Paid Family Leave Takes Effect in New York State

Ryan Smith, right, poses with his wife Sarah and children Ashton, 2, and Eden, 6 months, outside their family home, Tuesday, Sept. 20, 2016, in Cranston, Rhode Island. Both of the Smiths were able to take advantage of paid family leave with the birth of their daughter Eden. New York joins California, New Jersey, Rhode Island, Washington, and the District of Columbia in offering paid family leave. (AP Photo/Charles Krupa)

by

More than 200,000 babies are born annually in New York State. This year, new parents will get paid leave to spend time with their newborns thanks to a new law that took effect on January 1. But the Paid Family Leave Law is not just for parents of newborns. Parents of adopted and fostered children also qualify for time off, as well as anyone who needs to take care of a seriously ill loved one, or help out when a family member is deployed abroad on active military duty. Citizenship and immigration status do not affect eligibility. 

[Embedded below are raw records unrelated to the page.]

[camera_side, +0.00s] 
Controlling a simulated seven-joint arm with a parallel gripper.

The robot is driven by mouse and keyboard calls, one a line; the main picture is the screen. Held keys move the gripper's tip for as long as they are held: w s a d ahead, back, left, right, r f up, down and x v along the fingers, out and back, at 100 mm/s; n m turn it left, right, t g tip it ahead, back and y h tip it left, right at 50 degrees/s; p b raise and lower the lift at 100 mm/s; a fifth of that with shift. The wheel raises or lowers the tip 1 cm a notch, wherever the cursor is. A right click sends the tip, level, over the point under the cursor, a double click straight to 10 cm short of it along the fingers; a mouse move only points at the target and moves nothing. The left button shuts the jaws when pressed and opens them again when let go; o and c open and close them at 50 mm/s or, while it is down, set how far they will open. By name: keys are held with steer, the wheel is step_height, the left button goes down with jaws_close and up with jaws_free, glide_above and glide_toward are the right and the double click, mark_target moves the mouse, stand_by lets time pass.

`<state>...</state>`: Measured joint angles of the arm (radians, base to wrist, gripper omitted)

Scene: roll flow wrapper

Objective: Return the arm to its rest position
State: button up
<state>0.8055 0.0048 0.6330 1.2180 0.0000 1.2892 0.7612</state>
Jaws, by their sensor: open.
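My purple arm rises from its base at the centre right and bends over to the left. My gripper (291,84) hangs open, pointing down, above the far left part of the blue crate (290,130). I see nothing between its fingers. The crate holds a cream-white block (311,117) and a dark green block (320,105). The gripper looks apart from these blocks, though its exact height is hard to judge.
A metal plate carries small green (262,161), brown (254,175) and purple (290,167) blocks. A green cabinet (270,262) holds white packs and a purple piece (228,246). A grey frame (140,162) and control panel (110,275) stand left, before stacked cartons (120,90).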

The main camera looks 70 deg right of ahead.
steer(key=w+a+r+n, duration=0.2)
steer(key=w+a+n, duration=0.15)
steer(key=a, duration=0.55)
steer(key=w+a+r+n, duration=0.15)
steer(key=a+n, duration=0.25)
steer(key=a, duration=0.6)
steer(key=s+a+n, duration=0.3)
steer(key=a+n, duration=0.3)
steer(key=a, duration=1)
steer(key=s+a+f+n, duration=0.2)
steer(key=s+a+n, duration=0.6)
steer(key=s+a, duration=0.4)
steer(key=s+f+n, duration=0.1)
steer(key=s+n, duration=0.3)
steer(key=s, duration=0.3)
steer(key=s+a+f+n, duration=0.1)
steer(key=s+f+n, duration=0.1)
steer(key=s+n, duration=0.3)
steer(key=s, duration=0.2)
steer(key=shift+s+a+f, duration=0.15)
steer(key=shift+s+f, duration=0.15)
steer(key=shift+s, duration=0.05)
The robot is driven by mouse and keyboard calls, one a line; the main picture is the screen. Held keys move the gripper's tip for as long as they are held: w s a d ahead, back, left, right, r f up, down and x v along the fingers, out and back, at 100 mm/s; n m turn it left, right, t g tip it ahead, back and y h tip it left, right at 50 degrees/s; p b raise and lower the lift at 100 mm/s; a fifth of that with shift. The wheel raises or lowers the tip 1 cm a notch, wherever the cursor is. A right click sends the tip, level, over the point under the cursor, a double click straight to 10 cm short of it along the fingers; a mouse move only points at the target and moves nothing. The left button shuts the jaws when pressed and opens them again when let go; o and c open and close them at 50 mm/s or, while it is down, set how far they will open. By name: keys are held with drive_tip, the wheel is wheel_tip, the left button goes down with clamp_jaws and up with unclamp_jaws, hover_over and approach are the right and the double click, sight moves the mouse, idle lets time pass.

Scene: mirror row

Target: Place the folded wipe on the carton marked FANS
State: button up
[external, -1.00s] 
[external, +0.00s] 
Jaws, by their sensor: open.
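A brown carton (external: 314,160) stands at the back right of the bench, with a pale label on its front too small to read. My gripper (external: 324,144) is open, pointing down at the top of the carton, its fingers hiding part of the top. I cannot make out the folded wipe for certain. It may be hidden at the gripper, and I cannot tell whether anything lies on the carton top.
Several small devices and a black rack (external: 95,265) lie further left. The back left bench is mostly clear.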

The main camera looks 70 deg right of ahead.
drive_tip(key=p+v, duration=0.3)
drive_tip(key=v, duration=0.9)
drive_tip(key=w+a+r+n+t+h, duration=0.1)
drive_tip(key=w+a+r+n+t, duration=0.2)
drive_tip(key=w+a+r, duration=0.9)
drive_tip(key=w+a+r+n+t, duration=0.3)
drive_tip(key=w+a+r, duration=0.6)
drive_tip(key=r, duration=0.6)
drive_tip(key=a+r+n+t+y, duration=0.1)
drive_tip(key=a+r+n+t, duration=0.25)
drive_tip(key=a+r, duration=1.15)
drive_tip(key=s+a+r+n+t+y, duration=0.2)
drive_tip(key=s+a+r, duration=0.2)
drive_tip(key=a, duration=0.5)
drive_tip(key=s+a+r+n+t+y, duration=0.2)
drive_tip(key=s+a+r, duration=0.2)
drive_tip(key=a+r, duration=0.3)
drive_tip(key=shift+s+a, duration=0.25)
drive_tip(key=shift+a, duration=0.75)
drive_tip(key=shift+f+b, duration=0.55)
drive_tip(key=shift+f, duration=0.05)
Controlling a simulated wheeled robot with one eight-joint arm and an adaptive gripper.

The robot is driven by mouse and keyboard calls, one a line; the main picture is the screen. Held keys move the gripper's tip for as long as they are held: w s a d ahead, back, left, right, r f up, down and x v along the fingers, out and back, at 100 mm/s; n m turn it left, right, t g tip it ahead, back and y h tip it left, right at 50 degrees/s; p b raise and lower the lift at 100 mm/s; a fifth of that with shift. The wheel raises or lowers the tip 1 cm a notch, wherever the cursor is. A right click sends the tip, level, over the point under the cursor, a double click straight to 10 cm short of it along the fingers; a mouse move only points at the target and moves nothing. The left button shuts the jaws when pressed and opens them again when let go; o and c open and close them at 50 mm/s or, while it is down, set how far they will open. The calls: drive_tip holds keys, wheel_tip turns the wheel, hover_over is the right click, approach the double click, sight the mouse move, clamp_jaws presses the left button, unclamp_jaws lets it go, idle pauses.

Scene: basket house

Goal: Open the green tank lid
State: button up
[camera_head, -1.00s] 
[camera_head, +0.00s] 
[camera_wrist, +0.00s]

Here's how it works: employees across the state will get a small amount deducted from their weekly paycheck, $1.63 at most. Employers won't get saddled with any extra cost, and employees will get 0.67% of their average weekly wage for 12 weeks by the time the law is fully implemented in 2021. 

Nancy Rankin is the Vice President for Policy, Research and Advocacy at the Community Service Society. She said low income New Yorkers stand to benefit the most. 

"For low income New Yorkers, having paid family leave is going to be absolutely life-changing," said Rankin. "For people living paycheck to paycheck, you can't go for six weeks or eight weeks with no paycheck."

Rankin played a lead role in getting paid family leave passed. She said the next step is making sure people know their rights.

"We can pass these great laws, but unless people know about them, they are not going to take advantage of it."